ANECDOTES LITTÉRAIRES

LES DÉCADENTS


Il y a un sonnet de Verlaine qui est toujours très beau, qui fut célèbre, il y a quelque vingt ans ; son premier vers.

Je suis l’Empire à la fin de la décadence,

a servi à baptiser tout un mouvement littéraire. C’est après l’avoir lu ou l’avoir entendu réciter dans telle brasserie du Quartier latin que M. Paul Adam, encore adolescent, fonda un petit journal de littérature bravement appelé : La Décadence. Quelques années plus tard, d’autres jeunes gens lancèrent une bizarre petite feuille intitulée : Le Décadent, Très longtemps, des écrivains, aujourd’hui classés, honorés, estimés de l’Académie et de M. Brunetière, subirent cette épithète, d’abord amusante, ensuite agaçante comme une plaisanterie qui a trop duré. M. Henri de Régnier était un décadent, et aussi M. Jean Moréas, et décadents leurs maîtres, Verlaine et Mallarmé.

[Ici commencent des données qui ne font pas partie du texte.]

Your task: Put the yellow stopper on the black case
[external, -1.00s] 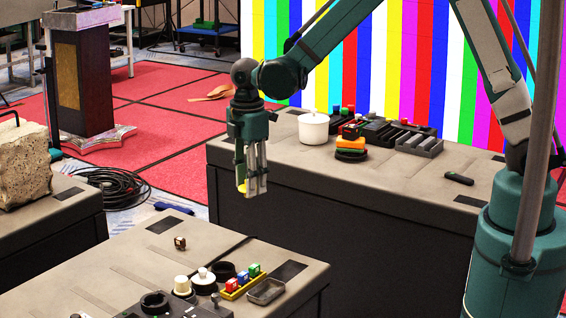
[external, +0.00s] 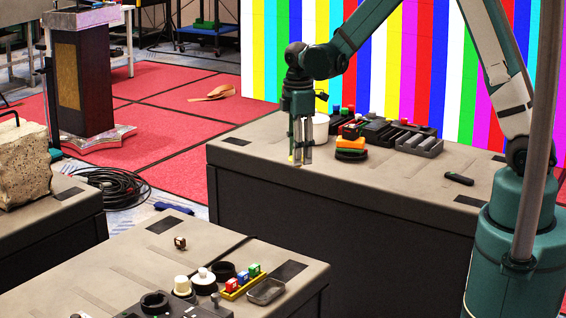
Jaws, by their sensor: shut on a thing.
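My gripper (external: 300,160) points down over the left part of the far table, with its fingers shut on the yellow stopper (external: 292,158). Only a small yellow bit of the stopper shows at the fingertips. My gripper is in front of a white pot (external: 321,130), which it partly covers. I cannot tell which thing is the black case; a dark case-like tray (external: 419,147) and other black boxes stand towards the back of the far table, right of my gripper.
A stack of orange and green pieces (external: 351,145) stands right of the pot. A small dark object (external: 459,179) lies on the far table's right part (external: 425,190). The near table holds a yellow rack (external: 244,285), a grey tray (external: 266,291), and several small pots.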

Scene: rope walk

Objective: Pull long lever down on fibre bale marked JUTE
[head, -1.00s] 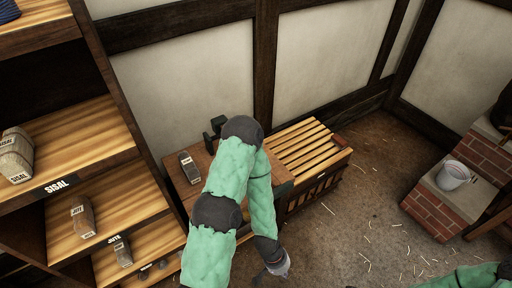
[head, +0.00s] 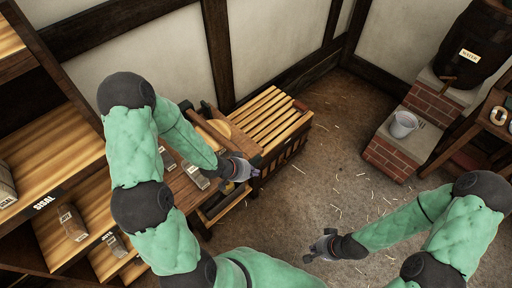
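A shelf label reading JUTE (head: 107,236) is at the lower left, beside small bales (head: 118,246) and (head: 73,222). Two more small bales, one at the left (head: 167,158) and one at the right (head: 195,175), lie on the wooden bench (head: 182,192); their markings are too small to read. Dark upright parts (head: 187,108) stand at the bench's back, partly behind my left arm. I cannot make out a long lever. My left gripper (head: 252,172) is over the bench's right end; its finger opening is unclear. My right gripper (head: 316,252) is above the floor, apart from everything, its opening also unclear.
A slatted wooden crate (head: 270,118) stands against the wall, right of the bench. A shelf unit marked SISAL (head: 48,201) fills the left. A bucket (head: 403,124) on brick steps (head: 394,158) and a WATER barrel (head: 470,52) are at the right. The middle floor is clear.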

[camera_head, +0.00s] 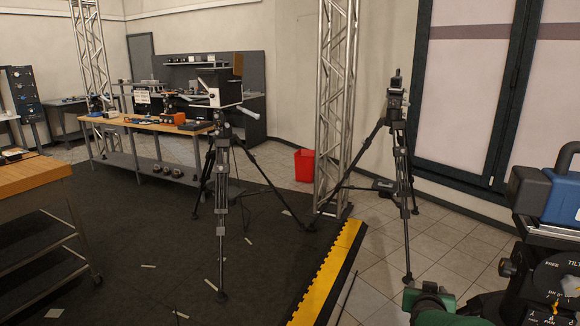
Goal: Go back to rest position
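Neither of my grippers shows in the head view, and no part of my arms can be made out for sure. The task line names no object. A black tripod (221,190) with a box-shaped camera (219,88) on top stands left of the middle on the dark floor. A second black tripod (402,165) stands on the tiles to the right. Close by at the lower right is a black tripod head (545,275) with dial lettering, a blue device (565,195) on it and a green part (430,300) beside it.
A wooden-topped workbench (30,172) stands at the left edge. A long bench (150,125) with tools stands behind. A metal truss (336,100) rises near a red bin (305,165). A yellow edge strip (328,275) borders the dark mat (170,255), which has open room.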

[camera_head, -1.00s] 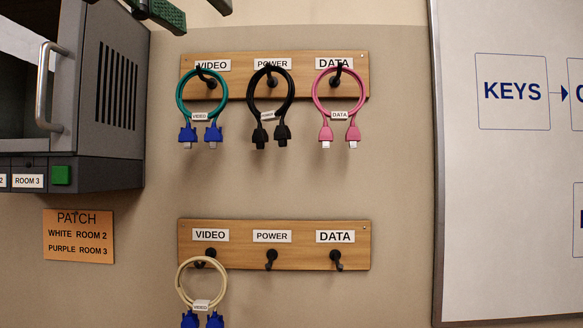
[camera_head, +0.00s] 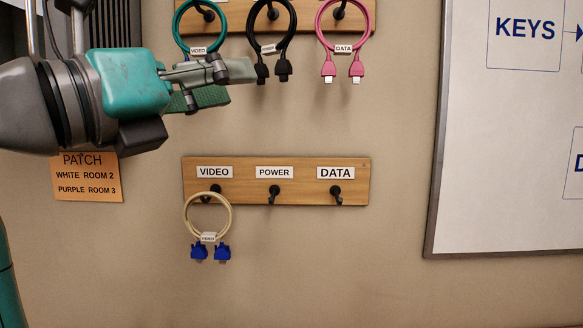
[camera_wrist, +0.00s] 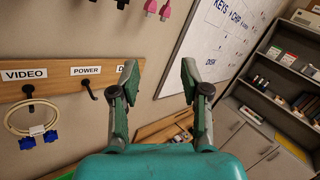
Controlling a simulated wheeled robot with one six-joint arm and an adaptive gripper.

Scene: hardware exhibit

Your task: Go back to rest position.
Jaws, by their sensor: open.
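My gripper (camera_head: 222,85) is at the upper left of the head view, in front of the wall between the two hook boards. It points right. In the wrist view my gripper (camera_wrist: 158,82) has its fingers wide apart with nothing between them. A cream cable coil (camera_head: 207,214) with blue plugs hangs on the VIDEO hook of the lower board (camera_head: 310,198); it also shows in the wrist view (camera_wrist: 22,122). The POWER hook (camera_head: 273,194) and DATA hook (camera_head: 336,194) of that board are bare.
Teal (camera_head: 180,38), black (camera_head: 290,38) and pink (camera_head: 369,38) cables hang on the upper board. An orange PATCH sign (camera_head: 90,182) is partly behind my arm. A whiteboard (camera_head: 500,190) is at right. In the wrist view, shelves (camera_wrist: 275,95) stand at far right.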

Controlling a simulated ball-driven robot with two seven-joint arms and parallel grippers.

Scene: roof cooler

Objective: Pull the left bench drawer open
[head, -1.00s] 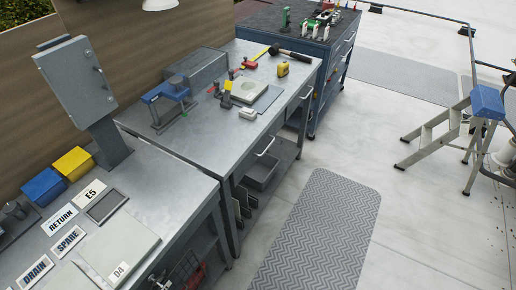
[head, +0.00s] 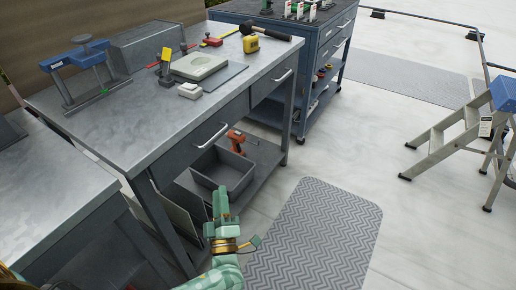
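The bench's left drawer (head: 190,145) has a grey front under the steel worktop and sits flush, shut. Its pale bar handle (head: 211,136) is in plain view. My left gripper (head: 221,192), green with a gold ring at the wrist, comes up from the bottom of the head view. It appears below the handle in the picture, apart from it, in front of the grey bin on the lower shelf. Its fingers look narrow and I cannot tell whether they are open. My right gripper is not in view.
The bench's right drawer has its own handle (head: 283,76). Below are a grey bin (head: 236,178) and an orange drill (head: 236,140). The worktop (head: 140,120) holds a blue clamp stand (head: 78,62) and a yellow tape measure (head: 251,43). A grey mat (head: 320,235) covers open floor at right.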

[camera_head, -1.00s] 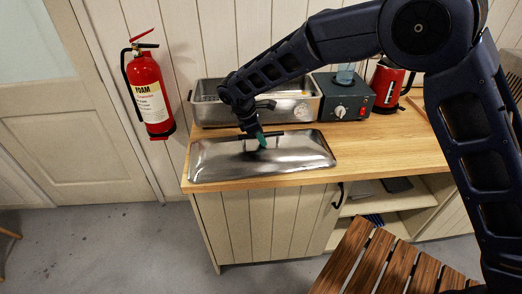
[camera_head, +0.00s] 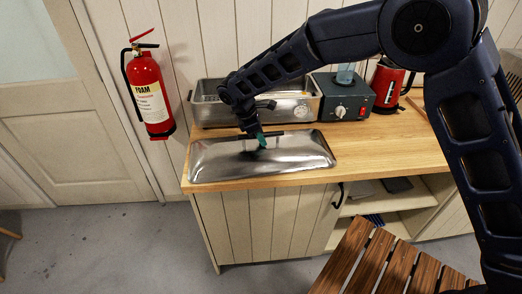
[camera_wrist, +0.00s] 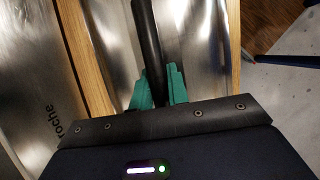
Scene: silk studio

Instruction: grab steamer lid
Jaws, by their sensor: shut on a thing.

Eux-mêmes, il faut bien le reconnaître, se considéraient comme tels ; l’on eût sans doute fâché M. de Régnier en lui prédisant qu’il serait tenu, quelques années plus tard, pour un des plus vrais représentants de notre tradition littéraire, un de ceux qui, à travers les romantiques, rejoignent directement les poètes de la plus belle époque française. Mais M. Moréas, en ce temps-là, se croyait encore bien plus décadent que M. de Régnier. Il était, après Verlaine, le décadent type, le décadent intransigeant, et il écrivait, en collaboration avec M. Paul Adam, un volume absurde, le Thé chez Miranda, dont la folie étonne également aujourd’hui et ceux qui le composèrent, et ceux qui l’admiraient.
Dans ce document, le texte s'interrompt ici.